Евреи в России: XIX век - Генрих Борисович Слиозберг
Мой новый учитель, дядя р. Лейзерке, был сам по себе человек весьма почтенный. Высокий, с выразительными глазами, тонким носом, высоким лбом и длинною белоснежною бородою, он имел вид патриарха. Я с ним раньше, до поступления к нему в учение, находился в самых лучших отношениях. В субботние вечера он всегда приходил к нам на чай, часто меня держал на коленях, шутил, задавал мне загадки. Но когда я пришел в первый раз в его хедер, я его не узнал. Он уже мне не дядя, а я ему не племянник. Он даже посадил меня ниже Менделя, сына бедного столяра (того самого, с которым была история в хедере мазика), — меня, которому оказывали предпочтение все прежние меламеды, не исключая и мазика. Он этим дал мне понять, что в хедере он не терпит фамильярности, что тут нет ни своих, ни чужих, ни богатых, ни бедных, а только ученики.

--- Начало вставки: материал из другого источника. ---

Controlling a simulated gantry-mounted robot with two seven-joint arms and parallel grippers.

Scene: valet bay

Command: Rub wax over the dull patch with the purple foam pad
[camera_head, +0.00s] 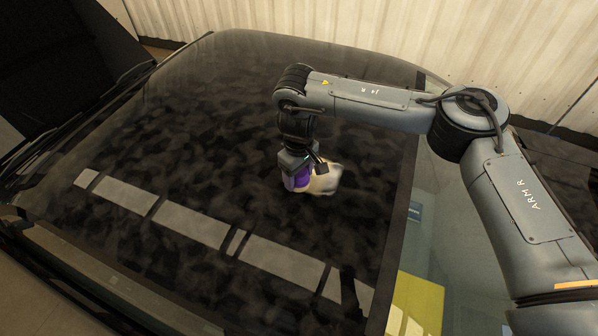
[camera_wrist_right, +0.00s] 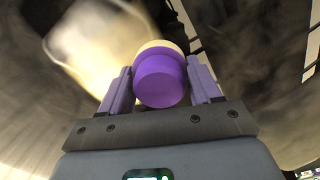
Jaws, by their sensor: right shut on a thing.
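The purple foam pad (camera_head: 301,179) is a round block with a pale yellow layer at its far end, seen in the right wrist view (camera_wrist_right: 161,82). My right gripper (camera_head: 295,172) is shut on it, with one finger on each side. The dull patch (camera_head: 325,181) is a cream, hazy area on the dark glossy panel, just right of the pad. It also shows in the wrist view (camera_wrist_right: 88,42) beyond the pad. The pad is at the patch's left edge; I cannot tell whether it touches the surface. My left gripper is not in view.
The dark panel (camera_head: 200,130) is broad and mottled, with pale rectangular reflections along its front. Glass with a yellow area (camera_head: 418,300) lies at lower right. A ribbed pale wall (camera_head: 400,30) stands behind. The panel left of the pad is clear.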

Ребе Лейзерке сознавал святость и ответственность своего дела и добросовестно исполнял его; работал в хедере с девяти утра до девяти вечера (с незначительными перерывами на обед и на вечернюю молитву). Строгий к самому себе, р. Лейзерке был строг и к нам, не терпя манкировки или опоздания. Он знал себе цену, держался с достоинством и требовал от нас абсолютного уважения, послушания и внимания. Дисциплину он, впрочем, поддерживал не побоями, а важностью своей особы и суровым взглядом. Он не делал поблажек, уступок; установленные им порядки и правила были незыблемы.
Объяснял он предмет хорошо, старательно, снисходя к детскому уму; зато уж требовал толковых ответов и в случае незнания учеником урока сердился, ругался. Впрочем, в его лексиконе было только одно ругательство: «И-ва-ан!», что означало: «тупица»; хуже было — «И-ва-ан И-ва-нович!» («тупица в квадрате»), но обиднее всего был окрик; «И-ван Ива-но-вич И-ва-нов-ский!!!» («тупица в превосходной степени, в кубе»).

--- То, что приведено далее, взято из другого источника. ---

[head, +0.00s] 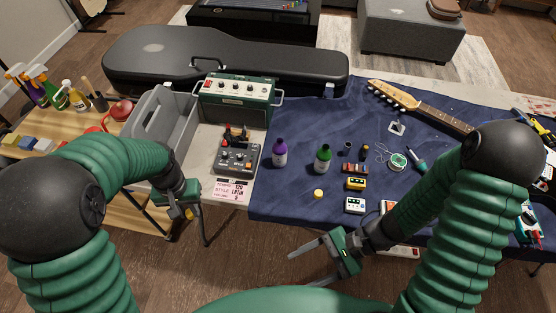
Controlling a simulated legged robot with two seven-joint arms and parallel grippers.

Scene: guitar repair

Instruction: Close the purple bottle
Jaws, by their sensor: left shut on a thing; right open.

Я был честолюбив, и удостоиться позорной клички в какой бы то ни было степени было бы для меня ужасно; притом я от природы был мягок, легко поддавался чужому влиянию, и я напрягал все свое внимание и умственные силы, чтобы удовлетворять строгим требованиям преподавателя. Благодаря этому я за этот год сделал успехи в новом для меня предмете; но год этот был для меня одним из самых тяжелых, Я чувствовал себя несчастным. Изо дня в день, с утра до позднего вечера быть под неослабной дисциплиною, под строжайшим надзором сурового ментора; вникать в слова и предложения, Бог весть кому нужные, сушить себе мозг над разъяснением вопросов, мне совершенно чуждых, — все это было для меня невыносимо мучительно.

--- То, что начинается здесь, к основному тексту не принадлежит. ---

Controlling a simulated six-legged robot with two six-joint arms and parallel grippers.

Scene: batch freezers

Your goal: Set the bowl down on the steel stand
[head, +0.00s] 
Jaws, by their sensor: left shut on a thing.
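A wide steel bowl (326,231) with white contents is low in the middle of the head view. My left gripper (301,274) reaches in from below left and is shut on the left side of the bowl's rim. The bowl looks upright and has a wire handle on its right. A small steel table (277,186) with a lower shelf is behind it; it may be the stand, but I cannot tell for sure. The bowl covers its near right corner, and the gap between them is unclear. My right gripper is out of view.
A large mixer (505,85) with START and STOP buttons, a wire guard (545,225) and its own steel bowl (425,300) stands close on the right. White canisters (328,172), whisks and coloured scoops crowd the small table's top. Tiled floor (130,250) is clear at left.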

О, какое благодеяние эта суббота!
Уже в пятницу утром дисциплина в хедере хромала. Ребе Лейзерке, да не тот. А в двенадцать часов, как только раздавался голос шульклепера, ребе сбрасывал с себя и с нас гнетущее ярмо и — марш в баню.
Скатертью дорога!
В эту минуту я, бывало, чувствую себя в положении узника, только что выпущенного из темницы. Свобода! В течение целых полутора суток нет ни ребе, ни Гемары, нет этих дрязг между покупателями и продавцами, нет ни быков, ни коров… И думать о них не хочу! выбью их из головы! И пусть я буду «Иваном Ивановичем»!
Пятница, разумеется, использована мною вовсю: играл с товарищами, шалил, купался. А с наступлением вечера иду в клауз.
Боже мой, как преобразился этот клауз! Старательно вычищенные старые медные люстры блестят, точно золотые, и бесчисленным множеством огней разливают повсюду обильный, приятный свет. А прихожане? Они неузнаваемы! Пришла чародейка суббота и одарила всех их добавочною душою (
) — веселою, гордою, совсем непохожею на их обычную униженную, горемычную душу. Куда девались их сгорбленные спины, их горько-кислые, мрачные лица? Празднично одетые, стоят они на своих местах с гордо поднятыми головами и сияющими лицами. Они сбросили с себя все заботы и думать о них не хотят. На целые двадцать четыре часа они, их жены и дети обеспечены от голода: даже у последних нищих есть и хала, и мясо, и цимес, — тем, у кого на то не было денег, добрые люди дали; торговцы не будут сушить себе мозг, где достать пару рублей на покупку товара, заимодавцы не будут требовать уплаты долгов; даже сотник Семка не посмеет таскать подушки и подсвечники за недоимки — даже этот нечестивец знает, что такое суббота! Да, теперь нет забот, нет нищеты, нет голуса! Мы все — счастливые, свободные граждане счастливой и свободной республики. И все это благодаря невесте Субботе, которая сейчас явится самолично. Вот Давид-Иосель приветствует желанную гостью чудным гимном, и мы все, стар и млад, вторим ему:Пойдем, возлюбленный, навстречу невесте!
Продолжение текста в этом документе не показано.